= EXERCISE DETAILS =
The entries below should be given again exactly, minus their pictures.

= DATASET =
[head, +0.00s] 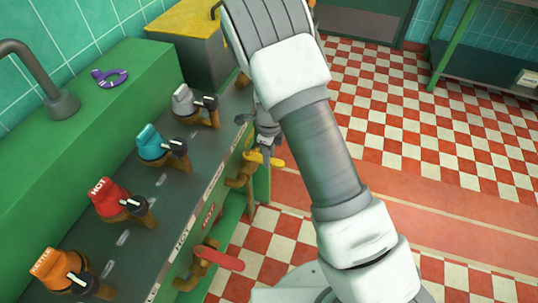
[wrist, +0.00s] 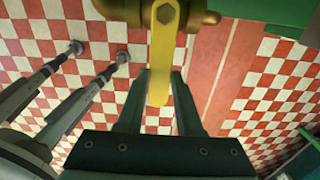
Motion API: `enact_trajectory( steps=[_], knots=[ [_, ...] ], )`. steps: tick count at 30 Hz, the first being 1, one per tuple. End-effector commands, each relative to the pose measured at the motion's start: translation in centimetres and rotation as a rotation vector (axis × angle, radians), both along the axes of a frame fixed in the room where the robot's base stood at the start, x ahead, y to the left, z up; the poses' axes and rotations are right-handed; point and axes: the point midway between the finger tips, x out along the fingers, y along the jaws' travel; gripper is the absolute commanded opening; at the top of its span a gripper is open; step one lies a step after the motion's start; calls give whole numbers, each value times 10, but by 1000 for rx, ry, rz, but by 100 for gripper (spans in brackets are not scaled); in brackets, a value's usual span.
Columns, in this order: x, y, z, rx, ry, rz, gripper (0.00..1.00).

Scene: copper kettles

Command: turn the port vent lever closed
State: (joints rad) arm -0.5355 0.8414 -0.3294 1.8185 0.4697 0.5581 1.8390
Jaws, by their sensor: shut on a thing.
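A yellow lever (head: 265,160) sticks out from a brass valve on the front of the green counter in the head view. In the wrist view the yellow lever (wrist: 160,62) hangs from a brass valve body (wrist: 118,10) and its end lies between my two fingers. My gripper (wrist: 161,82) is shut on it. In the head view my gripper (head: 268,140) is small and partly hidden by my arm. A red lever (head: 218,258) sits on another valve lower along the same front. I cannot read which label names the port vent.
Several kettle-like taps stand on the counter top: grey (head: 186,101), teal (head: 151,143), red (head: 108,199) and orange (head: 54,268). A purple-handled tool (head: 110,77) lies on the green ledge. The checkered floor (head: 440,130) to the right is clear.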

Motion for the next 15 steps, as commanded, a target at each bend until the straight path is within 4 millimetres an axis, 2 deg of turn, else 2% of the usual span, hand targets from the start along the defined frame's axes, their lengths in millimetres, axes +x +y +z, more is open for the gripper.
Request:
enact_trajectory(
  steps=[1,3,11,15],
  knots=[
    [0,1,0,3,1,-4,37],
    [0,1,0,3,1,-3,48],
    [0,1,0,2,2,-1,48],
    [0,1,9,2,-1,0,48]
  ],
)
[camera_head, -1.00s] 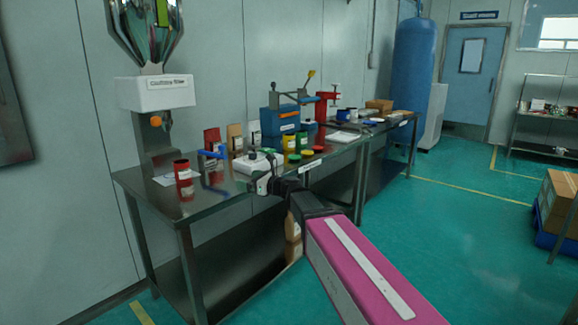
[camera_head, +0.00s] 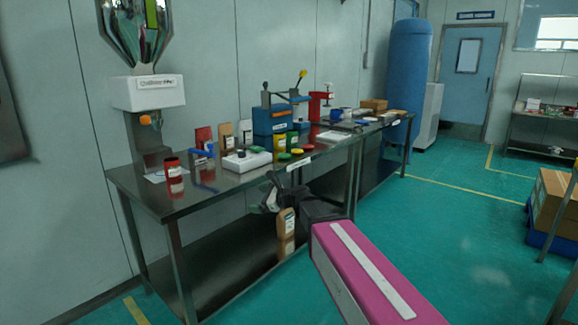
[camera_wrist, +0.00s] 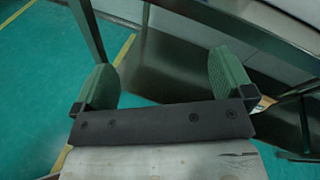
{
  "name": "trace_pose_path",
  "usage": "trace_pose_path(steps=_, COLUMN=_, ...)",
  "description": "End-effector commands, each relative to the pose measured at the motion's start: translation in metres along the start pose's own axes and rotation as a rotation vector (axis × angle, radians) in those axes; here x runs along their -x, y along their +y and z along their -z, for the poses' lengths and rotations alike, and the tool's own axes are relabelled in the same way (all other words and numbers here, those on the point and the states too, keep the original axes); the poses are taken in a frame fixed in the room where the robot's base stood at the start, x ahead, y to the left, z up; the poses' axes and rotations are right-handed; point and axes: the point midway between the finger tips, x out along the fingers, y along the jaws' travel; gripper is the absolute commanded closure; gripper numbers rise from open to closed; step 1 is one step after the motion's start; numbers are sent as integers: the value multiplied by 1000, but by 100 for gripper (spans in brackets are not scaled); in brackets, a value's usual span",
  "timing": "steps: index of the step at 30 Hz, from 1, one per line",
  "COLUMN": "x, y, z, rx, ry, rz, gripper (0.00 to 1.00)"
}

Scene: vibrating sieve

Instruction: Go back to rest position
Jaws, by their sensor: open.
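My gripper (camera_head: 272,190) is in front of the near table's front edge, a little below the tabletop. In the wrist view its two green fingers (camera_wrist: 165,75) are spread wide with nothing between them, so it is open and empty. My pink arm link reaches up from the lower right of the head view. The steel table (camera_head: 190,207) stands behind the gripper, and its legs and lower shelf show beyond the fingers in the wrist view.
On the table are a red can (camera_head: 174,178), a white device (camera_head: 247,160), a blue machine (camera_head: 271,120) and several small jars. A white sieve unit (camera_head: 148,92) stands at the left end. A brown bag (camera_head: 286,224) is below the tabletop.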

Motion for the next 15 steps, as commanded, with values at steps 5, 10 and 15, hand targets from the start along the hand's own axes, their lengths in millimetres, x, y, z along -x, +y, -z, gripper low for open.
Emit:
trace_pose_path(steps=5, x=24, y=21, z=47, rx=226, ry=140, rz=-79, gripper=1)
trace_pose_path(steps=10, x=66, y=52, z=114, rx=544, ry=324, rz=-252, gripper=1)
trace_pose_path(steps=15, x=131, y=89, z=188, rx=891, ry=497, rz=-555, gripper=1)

= EXERCISE RESPONSE =
[head, +0.00s] 
[wrist, +0.00s] 
Motion API: `enact_trajectory( steps=[_], knots=[ [_, ...] ], )`. steps: tick count at 30 Hz, the first being 1, one per tuple. End-effector commands, each relative to the pose measured at the motion's start: translation in centimetres and rotation as a rotation vector (axis × angle, radians), both along the axes of a frame fixed in the room where the robot's base stood at the start, x ahead, y to the left, z up; the poses' axes and rotations are right-handed; point and axes: the point midway between the finger tips, x out along the fingers, y along the jaws' travel; gripper is the absolute commanded opening; at the top of its span a gripper is open; step one lies a step after the motion's start; calls give whole numbers, each value times 10, but by 1000 for rx, ry, rz, but by 100 for gripper (spans in brackets are not scaled); in brackets, a value's usual span.
Columns, in this order: x, y, z, rx, ry, rz, gripper (0.00..1.00).

Scene: copper kettles

Command: turn the port vent lever closed
State: (joints rad) arm -0.5355 0.8414 -0.3294 1.8185 0.4697 0.5581 1.8390
Jaws, by their sensor: shut on a thing.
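A yellow lever (head: 265,160) sticks out from a brass valve on the front of the green counter in the head view. In the wrist view the yellow lever (wrist: 160,62) hangs from a brass valve body (wrist: 118,10) and its end lies between my two fingers. My gripper (wrist: 161,82) is shut on it. In the head view my gripper (head: 268,140) is small and partly hidden by my arm. A red lever (head: 218,258) sits on another valve lower along the same front. I cannot read which label names the port vent.
Several kettle-like taps stand on the counter top: grey (head: 186,101), teal (head: 151,143), red (head: 108,199) and orange (head: 54,268). A purple-handled tool (head: 110,77) lies on the green ledge. The checkered floor (head: 440,130) to the right is clear.

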Motion for the next 15 steps, as commanded, a target at each bend until the straight path is within 4 millimetres an axis, 2 deg of turn, else 2% of the usual span, hand targets from the start along the defined frame's axes, their lengths in millimetres, axes +x +y +z, more is open for the gripper.
Request:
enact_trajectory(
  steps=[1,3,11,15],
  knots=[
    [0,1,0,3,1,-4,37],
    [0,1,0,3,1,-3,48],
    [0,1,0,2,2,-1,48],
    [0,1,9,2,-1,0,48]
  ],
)
[camera_head, -1.00s] 
[camera_head, +0.00s] 
[camera_wrist, +0.00s] 
{
  "name": "trace_pose_path",
  "usage": "trace_pose_path(steps=_, COLUMN=_, ...)",
  "description": "End-effector commands, each relative to the pose measured at the motion's start: translation in metres along the start pose's own axes and rotation as a rotation vector (axis × angle, radians) in those axes; here x runs along their -x, y along their +y and z along their -z, for the poses' lengths and rotations alike, and the tool's own axes are relabelled in the same way (all other words and numbers here, those on the point and the states too, keep the original axes); the poses are taken in a frame fixed in the room where the robot's base stood at the start, x ahead, y to the left, z up; the poses' axes and rotations are right-handed; point and axes: the point midway between the finger tips, x out along the fingers, y along the jaws' travel; gripper is the absolute commanded closure; gripper numbers rise from open to closed; step 1 is one step after the motion's start; numbers are sent as integers: the value multiplied by 1000, but by 100 for gripper (spans in brackets are not scaled); in brackets, a value's usual span",
  "timing": "steps: index of the step at 30 Hz, from 1, one per line",
  "COLUMN": "x, y, z, rx, ry, rz, gripper (0.00 to 1.00)"
}

Scene: vibrating sieve

Instruction: Go back to rest position
Jaws, by their sensor: open.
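My gripper (camera_head: 272,190) is in front of the near table's front edge, a little below the tabletop. In the wrist view its two green fingers (camera_wrist: 165,75) are spread wide with nothing between them, so it is open and empty. My pink arm link reaches up from the lower right of the head view. The steel table (camera_head: 190,207) stands behind the gripper, and its legs and lower shelf show beyond the fingers in the wrist view.
On the table are a red can (camera_head: 174,178), a white device (camera_head: 247,160), a blue machine (camera_head: 271,120) and several small jars. A white sieve unit (camera_head: 148,92) stands at the left end. A brown bag (camera_head: 286,224) is below the tabletop.

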Motion for the next 15 steps, as commanded, with values at steps 5, 10 and 15, hand targets from the start along the hand's own axes, their lengths in millimetres, x, y, z along -x, +y, -z, gripper low for open.
Emit:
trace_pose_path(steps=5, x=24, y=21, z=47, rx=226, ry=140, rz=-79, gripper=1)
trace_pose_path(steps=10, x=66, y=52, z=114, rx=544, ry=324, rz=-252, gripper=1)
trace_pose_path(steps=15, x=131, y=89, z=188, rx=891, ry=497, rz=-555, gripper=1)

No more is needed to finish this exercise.